Then it hit me ~ I was thinking about the day that the 2 of us and my parents went out to look at and buy a stroller. I remember being so excited about this stroller...it made it all so real! Once it was assembled, both my husband and I took turns jaunting around the house like a pair of giddy kids ourselves and imagined Quinn being in it. The stroller sat in this room for a few weeks and every time I looked at it, I was in awe.
Now, when I look at it, I am in pain. It has sat down in the basement, covered in bags (clear ones at that) terrorizing me for the past few years. When I was pregnant with Peyton, it wasn't too evil, but still painful, nonetheless. Now I want to hurt and break it; it's perfection and it's never been used state hurts.
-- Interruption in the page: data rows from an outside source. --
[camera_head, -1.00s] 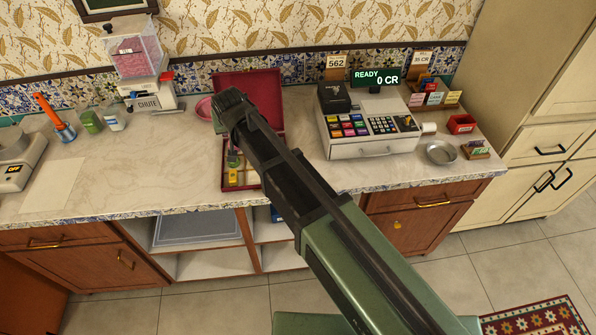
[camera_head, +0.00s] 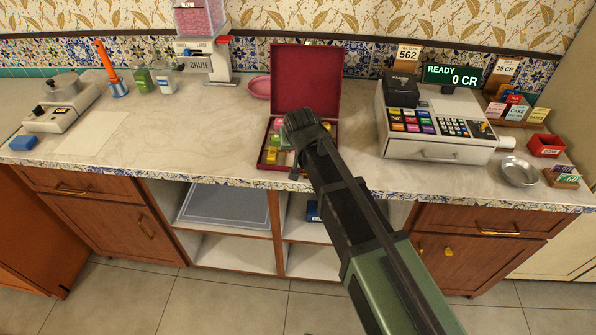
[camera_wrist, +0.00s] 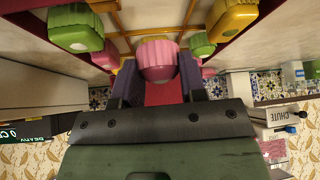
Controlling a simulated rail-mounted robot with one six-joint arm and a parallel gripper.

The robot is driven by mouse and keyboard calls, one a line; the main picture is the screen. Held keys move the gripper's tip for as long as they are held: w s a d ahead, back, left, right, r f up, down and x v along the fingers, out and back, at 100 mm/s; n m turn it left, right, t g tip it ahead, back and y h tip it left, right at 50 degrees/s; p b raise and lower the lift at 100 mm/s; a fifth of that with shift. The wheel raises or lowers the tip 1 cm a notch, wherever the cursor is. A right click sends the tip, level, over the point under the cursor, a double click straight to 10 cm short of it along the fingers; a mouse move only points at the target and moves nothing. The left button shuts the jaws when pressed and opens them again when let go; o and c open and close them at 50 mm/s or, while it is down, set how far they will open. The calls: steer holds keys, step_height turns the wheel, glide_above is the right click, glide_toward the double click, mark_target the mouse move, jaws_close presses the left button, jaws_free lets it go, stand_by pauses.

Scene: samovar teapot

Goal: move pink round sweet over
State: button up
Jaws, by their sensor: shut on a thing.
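A pink round sweet (camera_wrist: 157,60) with a fluted rim is between my gripper's fingers (camera_wrist: 158,76) in the wrist view. The fingers are shut on its sides. The open dark red box (camera_head: 305,72) stands on the counter in the head view, its lid raised at the back. Yellow, green and pink sweets lie in its divided tray, partly hidden by my arm. In the wrist view, a yellow sweet (camera_wrist: 232,15) and a green sweet (camera_wrist: 75,28) sit near the held one. My fingertips and the held sweet are hidden in the head view.
A cash register (camera_head: 435,125) and a metal dish (camera_head: 520,172) stand right of the box. A pink plate (camera_head: 259,87) lies behind its left side, near the chute machine (camera_head: 203,65).

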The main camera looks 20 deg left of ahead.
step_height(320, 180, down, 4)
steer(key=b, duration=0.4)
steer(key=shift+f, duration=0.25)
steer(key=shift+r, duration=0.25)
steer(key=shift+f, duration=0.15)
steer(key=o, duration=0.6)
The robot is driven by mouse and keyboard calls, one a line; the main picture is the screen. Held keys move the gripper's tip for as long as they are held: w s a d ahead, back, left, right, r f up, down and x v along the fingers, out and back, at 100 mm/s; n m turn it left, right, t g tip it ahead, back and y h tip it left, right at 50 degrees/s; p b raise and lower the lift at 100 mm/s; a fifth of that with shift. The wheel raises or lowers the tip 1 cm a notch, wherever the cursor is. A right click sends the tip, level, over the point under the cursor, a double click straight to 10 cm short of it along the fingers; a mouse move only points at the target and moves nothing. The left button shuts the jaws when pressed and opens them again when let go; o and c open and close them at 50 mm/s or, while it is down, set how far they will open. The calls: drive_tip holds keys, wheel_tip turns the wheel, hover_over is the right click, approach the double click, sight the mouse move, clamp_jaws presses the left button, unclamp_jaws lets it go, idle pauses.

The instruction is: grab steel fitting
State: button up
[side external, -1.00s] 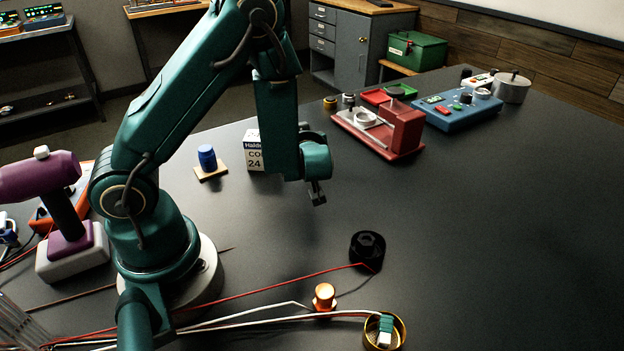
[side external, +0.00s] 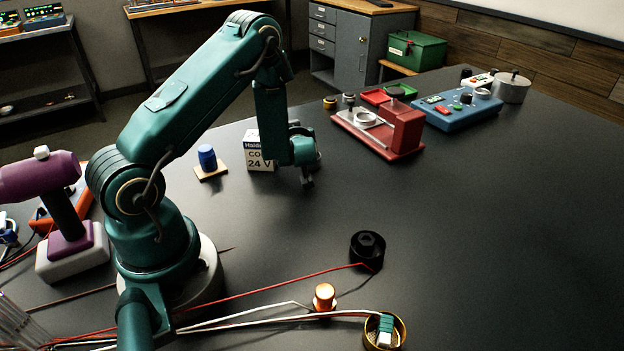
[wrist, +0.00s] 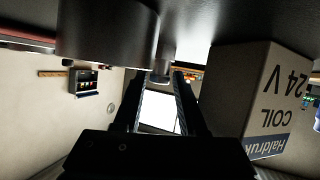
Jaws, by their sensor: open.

Along with the stroller memories came another set of memories ~ packing up all of the baby stuff. I remember it clearly; me taking an Ativan just to survive this feat, but it not really taking an edge off of the anger. My dad had bought two large bins and I threw everything into it ~ the new outfits, books, stuffed toys, bath stuff, the new diaper bag that I had just bought and with it, my hopes and dreams. And there in the corner of the room, sat the stroller. I wish that I could have fit that into a bin.
When I was pregnant with Peyton, I only ever bought one thing ~ a cute onesie from Old Navy. My mom bought a matching hat. That's it. But, those 2 things now sit in the bins as well. I guess I wanted to protect myself from the anger of packing up more baby stuff.
It is all so bittersweet now; when I think back to how naive I was when I was pregnant with Quinn. Now that's the thing that I hate most with pregnant women that haven't been through a loss ~ the naivety.